Search the records for "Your" and copy each line that holds it.
Start RECORDS SHOWN
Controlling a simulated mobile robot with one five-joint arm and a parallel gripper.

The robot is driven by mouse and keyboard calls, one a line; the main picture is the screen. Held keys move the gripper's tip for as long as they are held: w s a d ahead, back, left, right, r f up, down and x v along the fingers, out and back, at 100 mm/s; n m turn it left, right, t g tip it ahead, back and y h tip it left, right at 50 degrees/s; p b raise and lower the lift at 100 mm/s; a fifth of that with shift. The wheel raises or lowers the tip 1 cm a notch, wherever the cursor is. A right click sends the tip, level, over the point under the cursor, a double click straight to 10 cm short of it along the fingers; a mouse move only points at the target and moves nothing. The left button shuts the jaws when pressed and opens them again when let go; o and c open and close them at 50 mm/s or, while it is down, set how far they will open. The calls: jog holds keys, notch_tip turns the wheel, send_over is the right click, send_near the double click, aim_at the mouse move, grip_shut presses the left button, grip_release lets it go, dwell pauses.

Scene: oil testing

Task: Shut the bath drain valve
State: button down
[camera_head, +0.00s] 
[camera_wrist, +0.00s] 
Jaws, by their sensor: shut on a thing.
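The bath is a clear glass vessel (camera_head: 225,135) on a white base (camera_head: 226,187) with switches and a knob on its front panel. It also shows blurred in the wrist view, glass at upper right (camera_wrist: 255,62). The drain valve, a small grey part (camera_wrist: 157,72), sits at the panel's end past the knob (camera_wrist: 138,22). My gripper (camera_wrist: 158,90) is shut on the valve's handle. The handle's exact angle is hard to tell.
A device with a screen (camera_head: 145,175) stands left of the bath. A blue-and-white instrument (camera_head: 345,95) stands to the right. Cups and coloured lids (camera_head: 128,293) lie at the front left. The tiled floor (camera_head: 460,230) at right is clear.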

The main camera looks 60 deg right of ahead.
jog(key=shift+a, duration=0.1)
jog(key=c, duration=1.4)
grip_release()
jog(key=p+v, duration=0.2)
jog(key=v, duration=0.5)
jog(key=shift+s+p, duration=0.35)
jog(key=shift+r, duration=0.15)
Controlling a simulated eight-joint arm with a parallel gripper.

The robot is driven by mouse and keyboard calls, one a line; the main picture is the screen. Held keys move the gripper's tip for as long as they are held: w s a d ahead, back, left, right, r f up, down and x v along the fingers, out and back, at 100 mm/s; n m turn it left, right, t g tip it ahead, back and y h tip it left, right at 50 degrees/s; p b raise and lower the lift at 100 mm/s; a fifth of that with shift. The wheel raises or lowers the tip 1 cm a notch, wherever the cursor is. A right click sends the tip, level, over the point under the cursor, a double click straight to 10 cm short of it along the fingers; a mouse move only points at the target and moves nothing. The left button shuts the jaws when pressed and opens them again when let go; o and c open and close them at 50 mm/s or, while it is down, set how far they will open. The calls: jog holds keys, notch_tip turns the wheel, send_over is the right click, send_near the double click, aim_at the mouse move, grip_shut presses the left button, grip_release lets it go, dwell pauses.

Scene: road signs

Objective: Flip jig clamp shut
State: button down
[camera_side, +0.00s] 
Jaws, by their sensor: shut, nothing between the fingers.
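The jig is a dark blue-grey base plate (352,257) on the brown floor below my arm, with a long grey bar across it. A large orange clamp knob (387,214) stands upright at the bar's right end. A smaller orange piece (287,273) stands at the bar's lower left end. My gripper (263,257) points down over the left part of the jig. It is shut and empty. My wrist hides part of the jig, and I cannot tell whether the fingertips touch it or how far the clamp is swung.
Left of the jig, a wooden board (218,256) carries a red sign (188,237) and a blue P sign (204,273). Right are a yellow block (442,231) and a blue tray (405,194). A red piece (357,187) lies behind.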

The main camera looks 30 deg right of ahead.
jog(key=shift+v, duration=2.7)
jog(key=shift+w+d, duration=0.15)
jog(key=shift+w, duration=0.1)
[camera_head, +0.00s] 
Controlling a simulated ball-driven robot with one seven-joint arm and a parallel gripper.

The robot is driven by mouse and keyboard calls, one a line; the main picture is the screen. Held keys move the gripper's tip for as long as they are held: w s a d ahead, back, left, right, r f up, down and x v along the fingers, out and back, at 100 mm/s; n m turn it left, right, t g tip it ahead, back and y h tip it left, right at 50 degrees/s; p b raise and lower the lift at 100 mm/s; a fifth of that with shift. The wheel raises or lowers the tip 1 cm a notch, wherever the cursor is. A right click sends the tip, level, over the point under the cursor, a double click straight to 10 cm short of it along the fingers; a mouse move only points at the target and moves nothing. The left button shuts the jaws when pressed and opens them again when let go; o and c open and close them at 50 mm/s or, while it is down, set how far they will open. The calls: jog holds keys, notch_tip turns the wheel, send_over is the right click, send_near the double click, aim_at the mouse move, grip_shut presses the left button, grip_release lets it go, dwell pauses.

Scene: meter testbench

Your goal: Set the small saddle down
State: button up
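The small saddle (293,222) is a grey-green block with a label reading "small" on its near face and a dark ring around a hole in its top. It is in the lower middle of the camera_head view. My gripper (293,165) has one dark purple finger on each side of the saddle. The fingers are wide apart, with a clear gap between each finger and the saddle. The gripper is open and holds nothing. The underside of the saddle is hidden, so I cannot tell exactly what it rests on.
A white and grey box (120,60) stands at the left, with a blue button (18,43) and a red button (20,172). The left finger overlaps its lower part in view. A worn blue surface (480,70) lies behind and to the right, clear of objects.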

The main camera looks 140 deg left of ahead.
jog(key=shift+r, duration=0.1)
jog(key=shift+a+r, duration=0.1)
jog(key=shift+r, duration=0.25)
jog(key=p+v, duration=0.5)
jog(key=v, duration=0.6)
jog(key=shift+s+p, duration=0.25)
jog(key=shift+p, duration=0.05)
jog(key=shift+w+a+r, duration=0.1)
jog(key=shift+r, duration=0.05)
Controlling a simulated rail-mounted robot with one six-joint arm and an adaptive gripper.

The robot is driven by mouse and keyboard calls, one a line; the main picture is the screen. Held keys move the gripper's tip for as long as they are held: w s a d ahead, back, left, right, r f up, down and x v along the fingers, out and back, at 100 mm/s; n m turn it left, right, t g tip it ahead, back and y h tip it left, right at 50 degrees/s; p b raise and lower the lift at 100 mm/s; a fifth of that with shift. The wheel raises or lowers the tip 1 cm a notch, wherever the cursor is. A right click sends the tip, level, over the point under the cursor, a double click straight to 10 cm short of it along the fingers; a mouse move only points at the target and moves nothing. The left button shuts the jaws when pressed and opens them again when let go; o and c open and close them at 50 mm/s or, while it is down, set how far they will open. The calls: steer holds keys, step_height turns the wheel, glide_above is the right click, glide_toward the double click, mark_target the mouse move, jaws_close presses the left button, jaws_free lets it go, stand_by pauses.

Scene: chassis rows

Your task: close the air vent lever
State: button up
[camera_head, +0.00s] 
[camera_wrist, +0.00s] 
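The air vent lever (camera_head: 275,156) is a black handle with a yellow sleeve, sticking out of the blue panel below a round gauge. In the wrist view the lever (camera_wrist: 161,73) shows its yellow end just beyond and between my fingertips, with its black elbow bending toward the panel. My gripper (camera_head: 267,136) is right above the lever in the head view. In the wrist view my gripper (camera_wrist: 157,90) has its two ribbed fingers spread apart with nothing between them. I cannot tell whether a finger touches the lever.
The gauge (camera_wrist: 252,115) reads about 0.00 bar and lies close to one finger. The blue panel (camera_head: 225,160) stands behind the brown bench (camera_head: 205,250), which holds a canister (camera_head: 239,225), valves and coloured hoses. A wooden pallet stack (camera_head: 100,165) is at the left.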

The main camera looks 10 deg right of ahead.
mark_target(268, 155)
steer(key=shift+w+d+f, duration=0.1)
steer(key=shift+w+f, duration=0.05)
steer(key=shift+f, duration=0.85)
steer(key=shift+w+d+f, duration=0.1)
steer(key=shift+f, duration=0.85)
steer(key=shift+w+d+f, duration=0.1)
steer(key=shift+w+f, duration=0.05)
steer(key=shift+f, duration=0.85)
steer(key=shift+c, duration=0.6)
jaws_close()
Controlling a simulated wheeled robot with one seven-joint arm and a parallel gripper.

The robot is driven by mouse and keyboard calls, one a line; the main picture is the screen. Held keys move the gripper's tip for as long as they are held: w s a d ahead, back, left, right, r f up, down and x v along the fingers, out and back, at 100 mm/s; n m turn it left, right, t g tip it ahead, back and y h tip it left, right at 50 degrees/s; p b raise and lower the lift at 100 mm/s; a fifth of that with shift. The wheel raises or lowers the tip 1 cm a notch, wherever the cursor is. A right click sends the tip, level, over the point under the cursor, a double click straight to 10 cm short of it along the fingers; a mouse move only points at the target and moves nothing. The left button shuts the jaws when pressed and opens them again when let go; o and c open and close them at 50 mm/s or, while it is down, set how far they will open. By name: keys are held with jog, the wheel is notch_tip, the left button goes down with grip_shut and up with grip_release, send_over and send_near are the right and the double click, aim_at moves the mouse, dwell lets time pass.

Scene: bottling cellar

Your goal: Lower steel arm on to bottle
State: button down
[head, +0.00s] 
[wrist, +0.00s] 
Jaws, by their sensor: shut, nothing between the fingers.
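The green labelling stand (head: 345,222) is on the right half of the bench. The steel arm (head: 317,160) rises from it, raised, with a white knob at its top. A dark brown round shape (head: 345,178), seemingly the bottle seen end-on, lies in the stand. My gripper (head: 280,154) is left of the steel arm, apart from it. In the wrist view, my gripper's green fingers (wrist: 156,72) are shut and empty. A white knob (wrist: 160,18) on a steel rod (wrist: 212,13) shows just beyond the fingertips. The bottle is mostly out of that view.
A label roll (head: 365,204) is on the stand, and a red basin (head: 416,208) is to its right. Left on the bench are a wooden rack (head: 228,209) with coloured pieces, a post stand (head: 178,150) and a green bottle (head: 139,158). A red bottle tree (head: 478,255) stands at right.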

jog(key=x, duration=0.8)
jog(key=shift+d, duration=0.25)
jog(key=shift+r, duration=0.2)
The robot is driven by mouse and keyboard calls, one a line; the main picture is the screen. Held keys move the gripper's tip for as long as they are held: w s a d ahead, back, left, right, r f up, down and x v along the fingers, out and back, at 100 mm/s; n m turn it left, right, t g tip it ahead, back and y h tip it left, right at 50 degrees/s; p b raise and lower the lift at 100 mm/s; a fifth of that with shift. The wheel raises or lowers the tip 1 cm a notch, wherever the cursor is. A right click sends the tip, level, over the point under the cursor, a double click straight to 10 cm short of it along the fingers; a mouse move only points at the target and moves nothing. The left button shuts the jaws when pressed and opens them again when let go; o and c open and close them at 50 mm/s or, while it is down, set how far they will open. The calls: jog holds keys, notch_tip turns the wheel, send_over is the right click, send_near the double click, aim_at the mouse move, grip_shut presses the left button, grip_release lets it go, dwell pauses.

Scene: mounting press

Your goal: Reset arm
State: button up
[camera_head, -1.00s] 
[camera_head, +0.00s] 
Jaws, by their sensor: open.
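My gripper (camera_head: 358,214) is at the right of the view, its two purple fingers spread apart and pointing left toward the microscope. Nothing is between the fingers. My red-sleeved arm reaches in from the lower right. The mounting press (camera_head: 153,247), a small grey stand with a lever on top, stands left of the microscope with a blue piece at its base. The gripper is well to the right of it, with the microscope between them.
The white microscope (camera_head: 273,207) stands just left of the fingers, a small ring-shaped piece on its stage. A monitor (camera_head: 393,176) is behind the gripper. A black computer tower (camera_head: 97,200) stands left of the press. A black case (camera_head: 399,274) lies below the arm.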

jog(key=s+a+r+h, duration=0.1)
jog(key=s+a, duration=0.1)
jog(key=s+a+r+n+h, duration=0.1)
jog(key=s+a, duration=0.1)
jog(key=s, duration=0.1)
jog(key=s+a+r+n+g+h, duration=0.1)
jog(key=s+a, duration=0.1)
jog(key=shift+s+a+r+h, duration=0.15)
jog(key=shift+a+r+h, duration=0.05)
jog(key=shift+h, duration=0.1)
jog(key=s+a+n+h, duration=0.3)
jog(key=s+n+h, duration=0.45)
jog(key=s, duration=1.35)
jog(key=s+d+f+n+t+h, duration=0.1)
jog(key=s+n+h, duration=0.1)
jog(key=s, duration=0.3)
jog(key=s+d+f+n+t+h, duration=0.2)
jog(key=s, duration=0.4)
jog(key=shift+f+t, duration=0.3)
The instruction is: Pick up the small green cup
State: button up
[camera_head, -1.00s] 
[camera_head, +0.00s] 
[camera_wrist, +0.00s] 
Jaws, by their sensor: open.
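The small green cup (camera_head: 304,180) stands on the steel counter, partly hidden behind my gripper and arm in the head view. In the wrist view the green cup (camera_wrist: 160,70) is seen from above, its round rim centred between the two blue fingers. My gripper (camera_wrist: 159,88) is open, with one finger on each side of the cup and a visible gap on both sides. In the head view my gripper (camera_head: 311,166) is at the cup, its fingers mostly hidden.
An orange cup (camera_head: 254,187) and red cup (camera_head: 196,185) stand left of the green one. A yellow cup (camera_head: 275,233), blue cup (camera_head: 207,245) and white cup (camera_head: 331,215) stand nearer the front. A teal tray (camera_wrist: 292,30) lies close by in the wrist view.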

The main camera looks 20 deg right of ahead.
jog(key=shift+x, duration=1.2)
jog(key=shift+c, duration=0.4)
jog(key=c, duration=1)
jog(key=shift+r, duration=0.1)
End RECORDS SHOWN
(ANSWER IN FULL):
Your goal: Set the small saddle down
Your task: close the air vent lever
Your goal: Lower steel arm on to bottle
Your goal: Reset arm

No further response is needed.